Aim of the exercise ▸ Output exactly the lines from the first one down to the line containing "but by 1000", inclusive.

------------------------------------------------------------------------

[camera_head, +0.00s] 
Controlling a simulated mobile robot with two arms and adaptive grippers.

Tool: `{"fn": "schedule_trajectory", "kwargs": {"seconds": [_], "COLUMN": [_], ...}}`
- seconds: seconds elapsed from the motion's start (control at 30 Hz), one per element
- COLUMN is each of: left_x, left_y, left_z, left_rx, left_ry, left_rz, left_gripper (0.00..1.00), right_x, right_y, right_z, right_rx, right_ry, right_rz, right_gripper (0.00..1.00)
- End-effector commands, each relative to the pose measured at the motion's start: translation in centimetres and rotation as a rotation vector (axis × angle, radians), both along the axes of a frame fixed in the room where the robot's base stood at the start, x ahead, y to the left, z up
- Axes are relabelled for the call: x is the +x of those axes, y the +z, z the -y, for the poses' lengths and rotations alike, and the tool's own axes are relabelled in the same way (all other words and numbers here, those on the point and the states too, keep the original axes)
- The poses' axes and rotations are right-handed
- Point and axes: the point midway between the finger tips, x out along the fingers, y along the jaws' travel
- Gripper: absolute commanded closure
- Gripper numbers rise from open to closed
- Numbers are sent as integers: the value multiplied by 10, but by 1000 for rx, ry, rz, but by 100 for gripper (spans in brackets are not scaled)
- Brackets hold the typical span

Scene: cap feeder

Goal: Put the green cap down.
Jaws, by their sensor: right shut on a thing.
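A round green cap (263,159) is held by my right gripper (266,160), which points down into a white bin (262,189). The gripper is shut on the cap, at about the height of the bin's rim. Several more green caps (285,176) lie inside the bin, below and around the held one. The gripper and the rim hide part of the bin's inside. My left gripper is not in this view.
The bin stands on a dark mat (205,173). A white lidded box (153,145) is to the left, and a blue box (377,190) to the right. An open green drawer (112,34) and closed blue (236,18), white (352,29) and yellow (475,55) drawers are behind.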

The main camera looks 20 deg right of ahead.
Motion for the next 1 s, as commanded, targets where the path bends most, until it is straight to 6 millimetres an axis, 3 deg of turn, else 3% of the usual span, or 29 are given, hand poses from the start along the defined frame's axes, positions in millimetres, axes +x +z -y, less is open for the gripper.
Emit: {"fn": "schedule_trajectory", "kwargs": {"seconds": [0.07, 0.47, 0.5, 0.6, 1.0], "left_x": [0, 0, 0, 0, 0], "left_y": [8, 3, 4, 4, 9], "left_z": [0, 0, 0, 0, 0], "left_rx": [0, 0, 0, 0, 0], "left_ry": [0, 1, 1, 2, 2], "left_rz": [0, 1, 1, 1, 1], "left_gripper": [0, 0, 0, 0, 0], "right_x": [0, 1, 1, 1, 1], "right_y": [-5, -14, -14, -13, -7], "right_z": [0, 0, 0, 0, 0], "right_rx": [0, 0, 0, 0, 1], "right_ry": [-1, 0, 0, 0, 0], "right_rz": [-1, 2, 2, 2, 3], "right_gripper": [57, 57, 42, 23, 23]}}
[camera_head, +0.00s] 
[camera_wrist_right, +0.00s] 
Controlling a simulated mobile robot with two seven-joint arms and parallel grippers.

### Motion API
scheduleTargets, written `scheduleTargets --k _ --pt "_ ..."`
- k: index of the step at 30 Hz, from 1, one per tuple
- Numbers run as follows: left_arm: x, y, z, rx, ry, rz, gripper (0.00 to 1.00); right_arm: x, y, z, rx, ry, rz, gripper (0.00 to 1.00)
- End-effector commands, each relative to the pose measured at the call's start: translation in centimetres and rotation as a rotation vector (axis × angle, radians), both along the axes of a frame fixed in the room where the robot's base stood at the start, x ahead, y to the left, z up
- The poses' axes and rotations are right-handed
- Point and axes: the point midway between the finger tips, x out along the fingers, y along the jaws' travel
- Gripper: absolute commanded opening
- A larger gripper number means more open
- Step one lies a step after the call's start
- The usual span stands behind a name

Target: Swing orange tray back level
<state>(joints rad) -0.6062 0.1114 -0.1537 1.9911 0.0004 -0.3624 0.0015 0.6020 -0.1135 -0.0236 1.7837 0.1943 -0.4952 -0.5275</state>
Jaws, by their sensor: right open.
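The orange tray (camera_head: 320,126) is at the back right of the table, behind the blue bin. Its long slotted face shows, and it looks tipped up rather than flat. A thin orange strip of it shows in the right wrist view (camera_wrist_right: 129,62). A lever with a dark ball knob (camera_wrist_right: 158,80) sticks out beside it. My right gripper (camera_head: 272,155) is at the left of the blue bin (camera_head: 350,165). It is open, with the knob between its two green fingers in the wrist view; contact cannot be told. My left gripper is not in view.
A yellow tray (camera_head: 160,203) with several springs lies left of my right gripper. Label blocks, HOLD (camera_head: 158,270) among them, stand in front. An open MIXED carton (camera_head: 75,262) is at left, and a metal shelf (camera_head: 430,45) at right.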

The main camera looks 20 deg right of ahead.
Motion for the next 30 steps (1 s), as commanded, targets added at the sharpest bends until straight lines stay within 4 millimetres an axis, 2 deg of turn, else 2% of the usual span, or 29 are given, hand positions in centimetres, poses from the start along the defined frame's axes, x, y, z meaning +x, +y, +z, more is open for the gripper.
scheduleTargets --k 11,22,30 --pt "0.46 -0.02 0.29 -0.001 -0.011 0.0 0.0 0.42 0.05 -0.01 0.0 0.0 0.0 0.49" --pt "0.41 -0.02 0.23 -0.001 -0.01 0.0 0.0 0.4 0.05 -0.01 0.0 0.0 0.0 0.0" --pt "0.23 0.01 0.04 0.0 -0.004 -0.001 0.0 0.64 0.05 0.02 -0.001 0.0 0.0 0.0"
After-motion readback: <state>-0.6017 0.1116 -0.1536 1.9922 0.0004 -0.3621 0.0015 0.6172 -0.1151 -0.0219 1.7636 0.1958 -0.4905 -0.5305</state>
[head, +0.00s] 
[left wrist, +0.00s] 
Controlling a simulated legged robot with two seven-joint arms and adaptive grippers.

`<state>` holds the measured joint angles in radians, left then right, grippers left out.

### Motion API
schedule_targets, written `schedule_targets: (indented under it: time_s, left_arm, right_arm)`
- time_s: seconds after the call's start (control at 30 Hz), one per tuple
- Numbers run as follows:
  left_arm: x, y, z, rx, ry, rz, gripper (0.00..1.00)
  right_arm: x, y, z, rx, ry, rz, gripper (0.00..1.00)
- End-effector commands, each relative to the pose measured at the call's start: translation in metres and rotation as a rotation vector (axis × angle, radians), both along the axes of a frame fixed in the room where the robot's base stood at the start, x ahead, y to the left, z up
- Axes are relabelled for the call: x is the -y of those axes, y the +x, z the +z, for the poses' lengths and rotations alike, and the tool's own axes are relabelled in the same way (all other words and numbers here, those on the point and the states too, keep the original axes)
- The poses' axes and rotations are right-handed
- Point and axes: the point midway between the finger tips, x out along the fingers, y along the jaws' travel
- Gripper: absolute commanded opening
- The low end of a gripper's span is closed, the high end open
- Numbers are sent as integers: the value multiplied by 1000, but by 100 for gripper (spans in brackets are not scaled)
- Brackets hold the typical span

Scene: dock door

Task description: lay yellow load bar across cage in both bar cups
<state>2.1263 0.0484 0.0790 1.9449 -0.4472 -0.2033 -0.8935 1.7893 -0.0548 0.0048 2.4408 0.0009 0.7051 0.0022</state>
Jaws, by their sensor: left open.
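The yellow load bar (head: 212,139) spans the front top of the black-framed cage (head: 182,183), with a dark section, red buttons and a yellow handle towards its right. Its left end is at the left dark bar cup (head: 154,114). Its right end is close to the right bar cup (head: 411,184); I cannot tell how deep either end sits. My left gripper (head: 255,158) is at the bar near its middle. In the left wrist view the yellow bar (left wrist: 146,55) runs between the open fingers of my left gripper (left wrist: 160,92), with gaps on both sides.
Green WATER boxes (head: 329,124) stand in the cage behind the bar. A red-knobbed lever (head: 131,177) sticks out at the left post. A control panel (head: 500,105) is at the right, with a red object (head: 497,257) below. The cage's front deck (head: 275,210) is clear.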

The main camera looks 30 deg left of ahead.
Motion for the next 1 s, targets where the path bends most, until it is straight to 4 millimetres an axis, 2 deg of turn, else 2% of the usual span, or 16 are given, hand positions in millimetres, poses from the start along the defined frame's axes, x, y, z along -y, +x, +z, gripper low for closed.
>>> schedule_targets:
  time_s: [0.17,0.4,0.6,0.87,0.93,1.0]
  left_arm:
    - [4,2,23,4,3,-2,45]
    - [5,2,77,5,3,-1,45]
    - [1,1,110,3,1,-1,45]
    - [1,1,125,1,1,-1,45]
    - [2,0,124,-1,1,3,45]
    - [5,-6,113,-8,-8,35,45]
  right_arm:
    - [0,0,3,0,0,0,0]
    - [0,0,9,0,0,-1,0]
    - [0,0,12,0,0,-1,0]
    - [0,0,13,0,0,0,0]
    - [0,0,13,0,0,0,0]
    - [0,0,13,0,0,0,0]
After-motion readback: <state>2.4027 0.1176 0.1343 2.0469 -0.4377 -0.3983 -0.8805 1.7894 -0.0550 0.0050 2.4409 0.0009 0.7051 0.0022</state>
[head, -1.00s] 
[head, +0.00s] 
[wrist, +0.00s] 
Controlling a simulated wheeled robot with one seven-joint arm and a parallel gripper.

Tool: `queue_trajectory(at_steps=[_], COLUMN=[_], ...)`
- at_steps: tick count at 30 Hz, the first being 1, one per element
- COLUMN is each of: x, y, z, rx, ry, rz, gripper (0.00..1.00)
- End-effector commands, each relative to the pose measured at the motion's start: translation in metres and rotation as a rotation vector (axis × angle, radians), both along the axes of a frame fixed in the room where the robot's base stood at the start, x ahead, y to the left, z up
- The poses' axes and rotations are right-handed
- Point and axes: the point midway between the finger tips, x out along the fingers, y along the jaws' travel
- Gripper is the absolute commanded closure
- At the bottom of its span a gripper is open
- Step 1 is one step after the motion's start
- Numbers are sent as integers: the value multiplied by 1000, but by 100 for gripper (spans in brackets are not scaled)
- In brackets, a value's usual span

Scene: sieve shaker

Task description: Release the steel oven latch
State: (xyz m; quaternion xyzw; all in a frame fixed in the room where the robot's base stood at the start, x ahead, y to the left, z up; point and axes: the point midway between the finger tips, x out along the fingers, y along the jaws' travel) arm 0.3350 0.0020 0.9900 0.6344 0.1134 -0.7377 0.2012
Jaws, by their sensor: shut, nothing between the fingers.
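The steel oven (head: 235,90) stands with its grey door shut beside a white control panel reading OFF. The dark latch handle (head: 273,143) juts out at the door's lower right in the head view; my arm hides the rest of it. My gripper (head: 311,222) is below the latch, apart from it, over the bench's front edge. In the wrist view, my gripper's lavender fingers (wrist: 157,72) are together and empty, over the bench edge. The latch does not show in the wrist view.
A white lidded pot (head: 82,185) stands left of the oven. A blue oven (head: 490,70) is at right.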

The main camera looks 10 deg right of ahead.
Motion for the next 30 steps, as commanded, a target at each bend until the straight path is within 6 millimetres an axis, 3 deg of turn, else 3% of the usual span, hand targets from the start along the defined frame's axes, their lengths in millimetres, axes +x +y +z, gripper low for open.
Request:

------------------------------------------------------------------------

Output ▸
[camera_head, +0.00s] 
Controlling a simulated mobile robot with two arms and adaptive grippers.

Tool: `{"fn": "schedule_trajectory", "kwargs": {"seconds": [_], "COLUMN": [_], ...}}`
- seconds: seconds elapsed from the motion's start (control at 30 Hz), one per element
- COLUMN is each of: left_x, left_y, left_z, left_rx, left_ry, left_rz, left_gripper (0.00..1.00), right_x, right_y, right_z, right_rx, right_ry, right_rz, right_gripper (0.00..1.00)
- End-effector commands, each relative to the pose measured at the motion's start: translation in centimetres and rotation as a rotation vector (axis × angle, radians), both along the axes of a frame fixed in the room where the robot's base stood at the start, x ahead, y to the left, z up
- Axes are relabelled for the call: x is the +x of those axes, y the +z, z the -y, for the poses' lengths and rotations alike, and the tool's own axes are relabelled in the same way (all other words and numbers here, those on the point and the states too, keep the original axes)
- The poses' axes and rotations are right-handed
- Point and axes: the point midway between the finger tips, x out along the fingers, y along the jaws' travel
- Gripper: absolute commanded closure
- Gripper numbers rise from open to closed
- Numbers are sent as integers: the value multiplied by 10, but by 1000 for rx, ry, rz, but by 100 for gripper (spans in brackets are not scaled)

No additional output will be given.